AGING THROUGH STRESS
Focusing on aging is particularly relevant as the baby boomers hit retirement age, King said. “Family dynamics, social dynamics, economic dynamics” will all change, she continued. “My own view is that we grow and deepen and wisen through stressful situations.” And that experience of growing through stress links aging and war. “Young people going off to battle go through things that arguably we ought not ever to have to go through in life. I’m curious as to what wisdom might come of this perspective, and the elder years of these veterans.”
Forrest’s piece “has a great deal more to do with comforting the living, along the lines of a Brahms Requiem, not like the fire and brimstone of Verdi or Mozart. What we now call PTSD, what used to be called shell shock, needs to die to re-enter a life post war.”
Last November, Ember presented “But Who Shall Return Us Our Children?”, a work by composer John Muehleisen, about the impact of war on families, specifically on Rudyard Kipling.

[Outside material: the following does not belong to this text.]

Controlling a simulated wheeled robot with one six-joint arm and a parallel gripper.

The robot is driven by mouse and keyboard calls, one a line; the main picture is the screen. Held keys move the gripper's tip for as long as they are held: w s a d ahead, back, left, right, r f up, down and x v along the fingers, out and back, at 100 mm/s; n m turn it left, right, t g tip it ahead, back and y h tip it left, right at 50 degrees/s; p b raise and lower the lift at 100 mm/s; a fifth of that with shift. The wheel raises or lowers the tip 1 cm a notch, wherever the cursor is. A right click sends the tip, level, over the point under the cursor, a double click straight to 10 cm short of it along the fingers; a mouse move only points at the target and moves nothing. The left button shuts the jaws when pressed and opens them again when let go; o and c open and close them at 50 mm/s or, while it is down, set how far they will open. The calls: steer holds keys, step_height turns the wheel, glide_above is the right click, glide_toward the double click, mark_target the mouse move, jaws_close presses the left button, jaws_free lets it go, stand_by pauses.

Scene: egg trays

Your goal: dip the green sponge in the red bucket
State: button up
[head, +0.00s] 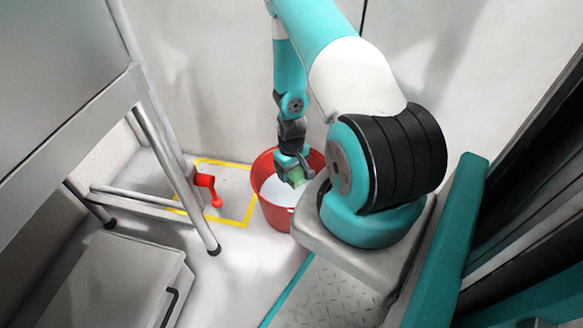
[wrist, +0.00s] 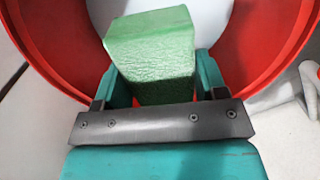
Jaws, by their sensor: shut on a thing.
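The red bucket (head: 275,212) stands on the floor beside my base, with pale, whitish contents (head: 280,191) showing inside it. My gripper (head: 293,170) points down over the bucket's opening. It is shut on the green sponge (head: 296,176). In the wrist view the green sponge (wrist: 152,50) is a block held between the two teal fingers (wrist: 155,82). The red bucket's inner wall (wrist: 55,35) curves around both sides of it there. I cannot tell whether the sponge's lower end touches the contents.
A yellow floor outline (head: 235,222) lies left of the bucket, with a red crank-like object (head: 207,187) at its left side. A metal-legged table (head: 170,150) stands at the left. A grey lidded box (head: 115,285) sits at the lower left. Walls rise behind the bucket.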

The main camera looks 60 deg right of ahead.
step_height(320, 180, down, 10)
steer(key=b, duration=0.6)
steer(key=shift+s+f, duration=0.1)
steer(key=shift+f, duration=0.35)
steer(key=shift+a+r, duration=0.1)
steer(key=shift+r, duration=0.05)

Ember honored veterans at that performance too. “Each time we’ve honored veterans, we’ve asked the family members of those who have served to stand and be recognized. Many people have wept. Nobody ever thinks about that. It’s major. Having a veteran come back, and not be the person you sent away, how could it be?” King said.
VIOLENCE AND SILENCE
“We have almost exclusively worked with the music of living composers,” King said. “I always wanted a composer-in-residence, but we are a small organization. As it turns out, Cheryl [B. Engelhardt] sought me out.”

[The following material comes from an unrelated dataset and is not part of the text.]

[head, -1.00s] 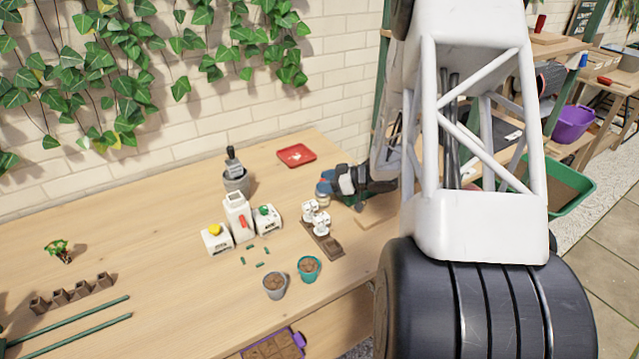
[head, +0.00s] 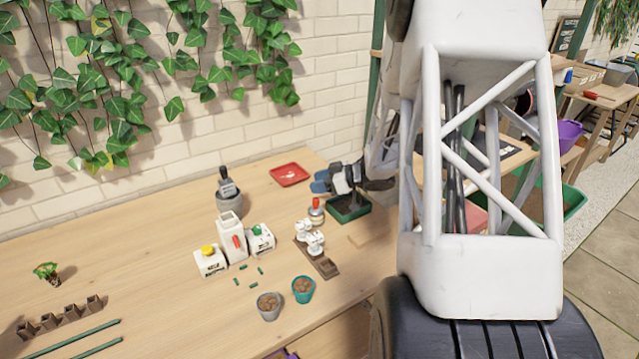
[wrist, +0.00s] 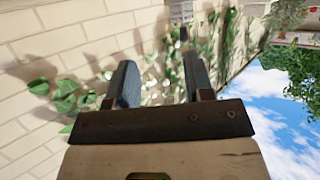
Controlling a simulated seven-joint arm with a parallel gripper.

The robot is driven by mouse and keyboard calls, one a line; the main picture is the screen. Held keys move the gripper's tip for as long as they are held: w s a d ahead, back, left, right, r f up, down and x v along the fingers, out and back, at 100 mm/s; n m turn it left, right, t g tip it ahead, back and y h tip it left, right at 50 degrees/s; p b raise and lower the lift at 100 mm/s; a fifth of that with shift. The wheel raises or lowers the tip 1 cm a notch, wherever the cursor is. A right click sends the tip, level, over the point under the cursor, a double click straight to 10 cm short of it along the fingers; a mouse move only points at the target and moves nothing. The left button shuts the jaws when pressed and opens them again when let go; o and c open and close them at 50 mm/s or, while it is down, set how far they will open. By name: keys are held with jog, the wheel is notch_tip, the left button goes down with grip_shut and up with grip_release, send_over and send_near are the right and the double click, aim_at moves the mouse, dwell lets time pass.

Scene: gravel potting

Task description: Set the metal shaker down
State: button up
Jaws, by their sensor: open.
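The metal shaker (head: 316,213) with its red top stands upright on the wooden table in the head view, left of the dark green tray. My gripper (head: 324,183) is above and slightly behind it, clear of it, with the blue fingers pointing left. In the wrist view my gripper (wrist: 158,75) is open, its two fingers apart with nothing between them. The shaker does not show in the wrist view, which faces the brick wall, ivy and sky.
A dark green tray (head: 349,209) lies beneath my wrist. A brown holder (head: 325,265) with white items, a teal pot (head: 303,290) and a grey pot (head: 269,306) stand in front. A red tray (head: 289,174) lies behind. The table's left side has free room.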

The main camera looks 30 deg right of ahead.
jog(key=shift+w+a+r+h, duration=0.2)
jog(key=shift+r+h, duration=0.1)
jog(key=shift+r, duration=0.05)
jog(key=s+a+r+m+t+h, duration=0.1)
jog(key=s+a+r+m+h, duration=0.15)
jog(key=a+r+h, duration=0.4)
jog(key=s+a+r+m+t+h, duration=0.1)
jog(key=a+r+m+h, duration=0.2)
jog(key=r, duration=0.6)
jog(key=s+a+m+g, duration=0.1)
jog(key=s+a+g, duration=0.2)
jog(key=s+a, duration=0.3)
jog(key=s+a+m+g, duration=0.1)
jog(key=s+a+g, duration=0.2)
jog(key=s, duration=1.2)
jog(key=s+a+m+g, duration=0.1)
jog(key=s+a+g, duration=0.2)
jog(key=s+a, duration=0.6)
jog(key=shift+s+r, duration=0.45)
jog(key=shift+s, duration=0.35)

When the two women met, they began finishing each other’s sentences. “We were both practically out of our seats with excitement,” King said. It was synergy, Engelhardt agreed. “One of the ways I like to work is to fill in the blanks. I love coming in to a choir after they’ve picked out 80 or 90 percent of their repertoire for the season. They say, ‘We’re missing this kind of text or tempo, we don’t have a good opener.’ Those are good parameters to work with. I have a background in science and research, and love digging into what’s already there and extrapolating, creating something new.”
Her piece “We” is based on a poem she wrote long ago. “It was an epiphany for me. I was
getting out of bad relationship. I realized that even when you’re in conflict with someone, you’re in a relationship with them.” Finding compassion around that idea might leave room for a resolution, she realized. “‘I am the other half of ‘We.’”
After she wrote the words, she stood in front of a microphone and sang it, coming up with a melody, then harmonies. The result reminded her of an Imogen Heap production, heavy on vocoders, a little esoteric. She realized she’d never find pop backup singers to be able to perform the “crunchy” harmonies, and then realized it should be a choral piece.
When she played it for King, the artistic director immediately said she wanted her group to do it.
The piece is “incredibly timely,” King said. “Is anybody going to be listening? That’s what the piece addresses. It starts out with two words: violence. Then silence. Violence. Silence. In our silence, if we choose to do nothing, we are contributing to the violence. Her statement is very strong. It uses a variety of stylistic tools, some rap, a pop kind of sound from one of the soloists, body percussion. It’s a very edgy kind of style.”
“We” premiered in Israel last year.
“I want the audience to feel there’s a conflict,” Engelhardt said. “You hear that in the notes, dissonances, in the movement. As it progresses, you start to feel where the one is, where the chords are going. By the end there’s a very clear opening up of the rhythm and the chords land on a positive note.” It’s as if the piece says: “You can feel like this, but also end up like this,” Engelhardt reflected. “You don’t stay in that moment of conflict forever. It’s just a moment.”